France
CPE : la guerre des nerfs
(Photo: AFP)
Gagner pour durer ? Est-ce la conviction qu’il lui faut remporter l’épreuve du CPE qui motive Dominique de Villepin à refuser une quelconque concession sur le contrat première embauche (CPE) ? Le Premier ministre se positionne-t-il dans la perspective de l’échéance présidentielle où sa crédibilité de candidat ne pourrait être assurée que par une victoire dans ce combat politique ? Les responsables de gauche en semblent convaincus. Et leurs attaques visent de plus en plus précisément l’attitude intransigeante du chef du gouvernement sur le dossier du CPE.
François Hollande dénonce «la stratégie personnelle» de Dominique de Villepin et pose la question : «Le Premier ministre est-il un dirigeant responsable ?». Le député socialiste Henri Emmanuelli est sur la même ligne que le Premier secrétaire du PS lorsqu’il affirme que le chef du gouvernement est «manifestement plus intéressé par le culte de sa personne que par le gouvernement de la France». Même l’ancien Premier ministre socialiste, Lionel Jospin, est sorti de son mutisme politique épisodique pour asséner quelques politesses à l’encontre de Dominique de Villepin, en déclarant : «Je ne comprends pas ce que veut dire inflexible en démocratie». Et de poursuivre en affirmant que le CPE est «une idée d’ancien régime».
Villepin en ligne de mire
De plus en plus, c’est donc sur le chef du gouvernement que se concentrent les assauts des opposants au contrat première embauche. Il est vrai que c’est bien lui qui a fait le choix de la méthode pour faire passer cette mesure controversée. Absence de concertation préalable avec les partenaires sociaux, les jeunes, absence d’explication, recours à l’article 49.3 de la Constitution pour faire passer en force le texte à l’Assemblée nationale en période de vacances scolaires, Dominique de Villepin a pris toutes les décisions qui ont finalement abouti au blocage actuel. Et depuis l’émergence du mouvement de protestation, il a poursuivi en affirmant être à l’écoute mais en ne changeant pas d’un iota son point de vue.

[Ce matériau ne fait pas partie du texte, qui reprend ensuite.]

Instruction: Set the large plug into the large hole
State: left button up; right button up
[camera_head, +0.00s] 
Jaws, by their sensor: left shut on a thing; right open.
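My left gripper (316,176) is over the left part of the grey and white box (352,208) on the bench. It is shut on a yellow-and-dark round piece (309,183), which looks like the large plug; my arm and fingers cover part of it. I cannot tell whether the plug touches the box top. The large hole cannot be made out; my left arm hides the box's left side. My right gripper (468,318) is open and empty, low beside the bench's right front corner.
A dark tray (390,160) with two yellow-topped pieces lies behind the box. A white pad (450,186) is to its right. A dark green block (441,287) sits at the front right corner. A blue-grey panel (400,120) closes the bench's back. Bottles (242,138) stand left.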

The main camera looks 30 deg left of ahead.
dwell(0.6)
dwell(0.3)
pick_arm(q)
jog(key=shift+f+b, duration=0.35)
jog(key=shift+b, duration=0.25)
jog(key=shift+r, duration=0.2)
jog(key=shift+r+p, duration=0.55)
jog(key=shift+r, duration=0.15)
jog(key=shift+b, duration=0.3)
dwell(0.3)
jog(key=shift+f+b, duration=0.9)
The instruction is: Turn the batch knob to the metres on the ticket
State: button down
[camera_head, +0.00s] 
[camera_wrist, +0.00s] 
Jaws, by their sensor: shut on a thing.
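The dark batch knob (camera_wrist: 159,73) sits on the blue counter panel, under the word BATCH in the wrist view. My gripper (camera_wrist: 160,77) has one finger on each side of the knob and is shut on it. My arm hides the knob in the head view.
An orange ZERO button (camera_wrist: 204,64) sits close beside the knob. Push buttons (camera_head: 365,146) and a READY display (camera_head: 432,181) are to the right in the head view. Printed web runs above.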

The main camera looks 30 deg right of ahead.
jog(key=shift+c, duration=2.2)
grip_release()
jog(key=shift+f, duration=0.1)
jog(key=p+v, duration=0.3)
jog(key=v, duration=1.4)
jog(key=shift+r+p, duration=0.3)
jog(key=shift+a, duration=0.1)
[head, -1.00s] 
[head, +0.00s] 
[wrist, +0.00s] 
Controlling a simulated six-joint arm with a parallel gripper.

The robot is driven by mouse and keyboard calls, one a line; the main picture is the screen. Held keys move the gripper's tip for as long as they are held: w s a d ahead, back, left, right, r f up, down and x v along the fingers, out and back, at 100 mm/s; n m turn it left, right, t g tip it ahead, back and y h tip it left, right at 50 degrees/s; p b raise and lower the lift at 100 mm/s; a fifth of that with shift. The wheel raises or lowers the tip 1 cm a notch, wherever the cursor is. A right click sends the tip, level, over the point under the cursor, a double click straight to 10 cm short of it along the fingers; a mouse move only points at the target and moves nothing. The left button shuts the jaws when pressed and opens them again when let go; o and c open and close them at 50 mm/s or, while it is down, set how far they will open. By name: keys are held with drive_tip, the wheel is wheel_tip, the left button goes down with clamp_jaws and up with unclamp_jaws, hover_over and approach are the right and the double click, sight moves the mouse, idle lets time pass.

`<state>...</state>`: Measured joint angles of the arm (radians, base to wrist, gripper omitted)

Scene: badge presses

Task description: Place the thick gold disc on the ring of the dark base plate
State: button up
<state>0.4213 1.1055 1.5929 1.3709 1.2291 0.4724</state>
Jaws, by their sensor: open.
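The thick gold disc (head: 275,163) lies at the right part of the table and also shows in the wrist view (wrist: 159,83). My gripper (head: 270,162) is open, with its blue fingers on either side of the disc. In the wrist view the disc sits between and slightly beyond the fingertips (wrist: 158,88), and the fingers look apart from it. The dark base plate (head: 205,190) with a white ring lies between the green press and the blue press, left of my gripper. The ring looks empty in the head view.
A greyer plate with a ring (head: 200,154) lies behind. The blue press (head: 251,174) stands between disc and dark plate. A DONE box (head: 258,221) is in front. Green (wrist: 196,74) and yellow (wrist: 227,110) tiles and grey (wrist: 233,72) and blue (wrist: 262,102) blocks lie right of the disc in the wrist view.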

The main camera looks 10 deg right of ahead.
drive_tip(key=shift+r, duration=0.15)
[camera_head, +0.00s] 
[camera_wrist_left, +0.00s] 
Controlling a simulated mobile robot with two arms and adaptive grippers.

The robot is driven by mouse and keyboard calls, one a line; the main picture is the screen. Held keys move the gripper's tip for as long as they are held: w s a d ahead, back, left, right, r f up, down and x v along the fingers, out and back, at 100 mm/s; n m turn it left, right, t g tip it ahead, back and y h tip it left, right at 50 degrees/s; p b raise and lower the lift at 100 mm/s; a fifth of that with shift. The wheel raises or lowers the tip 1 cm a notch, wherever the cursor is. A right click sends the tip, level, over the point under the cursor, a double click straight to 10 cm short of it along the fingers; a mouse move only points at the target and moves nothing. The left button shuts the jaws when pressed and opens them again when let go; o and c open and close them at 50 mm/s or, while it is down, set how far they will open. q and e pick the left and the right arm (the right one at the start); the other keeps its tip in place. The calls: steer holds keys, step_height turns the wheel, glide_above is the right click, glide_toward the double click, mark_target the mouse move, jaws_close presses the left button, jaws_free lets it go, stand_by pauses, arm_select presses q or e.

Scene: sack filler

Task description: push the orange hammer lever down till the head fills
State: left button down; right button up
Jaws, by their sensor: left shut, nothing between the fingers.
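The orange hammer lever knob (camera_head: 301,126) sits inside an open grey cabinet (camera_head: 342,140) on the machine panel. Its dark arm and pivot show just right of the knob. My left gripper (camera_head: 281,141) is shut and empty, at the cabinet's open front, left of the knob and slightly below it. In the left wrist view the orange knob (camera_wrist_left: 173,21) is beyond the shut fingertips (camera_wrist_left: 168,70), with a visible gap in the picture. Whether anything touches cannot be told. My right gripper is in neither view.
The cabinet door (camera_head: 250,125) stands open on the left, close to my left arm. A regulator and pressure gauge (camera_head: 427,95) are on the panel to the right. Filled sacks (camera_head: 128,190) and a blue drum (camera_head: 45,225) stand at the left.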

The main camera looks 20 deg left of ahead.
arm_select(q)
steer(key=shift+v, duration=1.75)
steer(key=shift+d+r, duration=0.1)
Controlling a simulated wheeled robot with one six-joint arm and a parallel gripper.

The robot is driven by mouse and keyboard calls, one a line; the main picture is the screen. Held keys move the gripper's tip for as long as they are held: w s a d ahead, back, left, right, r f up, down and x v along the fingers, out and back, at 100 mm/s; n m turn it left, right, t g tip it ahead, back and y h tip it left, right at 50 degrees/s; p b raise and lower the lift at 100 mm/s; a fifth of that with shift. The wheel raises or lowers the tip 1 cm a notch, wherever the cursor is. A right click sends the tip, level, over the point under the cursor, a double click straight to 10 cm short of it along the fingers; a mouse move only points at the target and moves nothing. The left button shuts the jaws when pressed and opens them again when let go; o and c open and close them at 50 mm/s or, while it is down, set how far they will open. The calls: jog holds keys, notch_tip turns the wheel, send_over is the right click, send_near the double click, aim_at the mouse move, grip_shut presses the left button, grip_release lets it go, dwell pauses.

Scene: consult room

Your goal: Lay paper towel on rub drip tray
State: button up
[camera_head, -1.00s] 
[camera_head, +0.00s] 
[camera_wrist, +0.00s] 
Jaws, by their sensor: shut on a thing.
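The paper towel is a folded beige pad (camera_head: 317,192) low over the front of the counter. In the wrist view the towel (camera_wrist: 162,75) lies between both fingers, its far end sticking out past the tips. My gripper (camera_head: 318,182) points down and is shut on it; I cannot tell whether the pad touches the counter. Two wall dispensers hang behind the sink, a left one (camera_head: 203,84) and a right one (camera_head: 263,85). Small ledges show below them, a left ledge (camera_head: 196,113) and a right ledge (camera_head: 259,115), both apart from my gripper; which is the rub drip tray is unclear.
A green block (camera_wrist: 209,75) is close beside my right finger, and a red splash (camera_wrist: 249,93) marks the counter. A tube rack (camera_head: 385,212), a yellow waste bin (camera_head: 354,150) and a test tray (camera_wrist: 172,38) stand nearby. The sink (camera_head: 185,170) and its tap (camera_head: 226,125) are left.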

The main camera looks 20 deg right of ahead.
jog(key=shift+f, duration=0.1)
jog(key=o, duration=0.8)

A force d’affirmer le «ni, ni», ni retrait ni suppression, Dominique de Villepin montre bien qu’il est déterminé, mais il rend le dialogue quasi-impossible. Cette position oblige, en effet, les opposants au CPE à rester aussi fermes que lui sur leur exigence de retrait du texte comme condition préalable à toute négociation. On voit mal du coup comment les organisations étudiantes, lycéennes et les syndicats de salariés pourraient, sans eux-mêmes paraître céder, accepter d’entamer des discussions sur les deux seuls points négociables évoqués par le Premier ministre. A savoir : la durée de la période d’essai qui pourrait être ramenée à un an au lieu de deux dans le cadre des accords de branches et les conditions d’un éventuel licenciement. D’autant que Dominique de Villepin a pris soin d’affirmer que dans tous les cas, il refusait de «dénaturer» son projet.
Aucun «geste significatif» du Premier ministre n’est pour le moment venu et la stratégie de sortie de crise «par le haut» censée être activement préparée par ses services n’a toujours pas fait son apparition. Tant et si bien qu’à droite aussi, on commence à trouver le temps long. Même si Dominique de Villepin a invité mardi les parlementaires UMP à un pot «amical» pour les remobiliser, certains traînent des pieds et estiment que la fermeté a ses limites, surtout lorsque l’on se trouve si près d’échéances électorales (présidentielles mais aussi législatives).
Sarkozy entre dans le débat
Bien sûr, les grincheux font plutôt partie des proches de Nicolas Sarkozy. La députée Nadine Morano a fait valoir dans une interview au Parisien qu’«on ne peut pas gouverner contre un peuple». Le député Yves Jégo a enfoncé le clou en déclarant qu’il y avait entre le Premier ministre et le ministre de l’Intérieur «une différence d’appréciation sur la méthode, sur la façon dont on peut engager le dialogue». Celui que Dominique de Villepin a encore qualifié mardi de «cher Nicolas» n’a certainement pas envie d’être piégé sur le même bateau que le Premier ministre pour cause de solidarité gouvernementale. C’est pourquoi il commence à faire entendre sa différence. Dans un entretien à paraître le 23 mars dans l’hebdomadaire Paris-Match, Nicolas Sarkozy propose donc sa solution pour débloquer la situation : expérimenter pendant 6 mois le CPE et le soumettre alors à une véritable évaluation pour savoir s’il s’agit d’une vraie bonne mesure. Tout en réaffirmant être «solidaire» avec le gouvernement et n’avoir pas l’intention de démissionner, il se dit «lucide sur la profondeur des malentendus actuels». Autrement dit conscient qu’il faut trouver une issue à la crise. Sous-entendu, tout le monde n’est peut-être pas dans ce cas-là.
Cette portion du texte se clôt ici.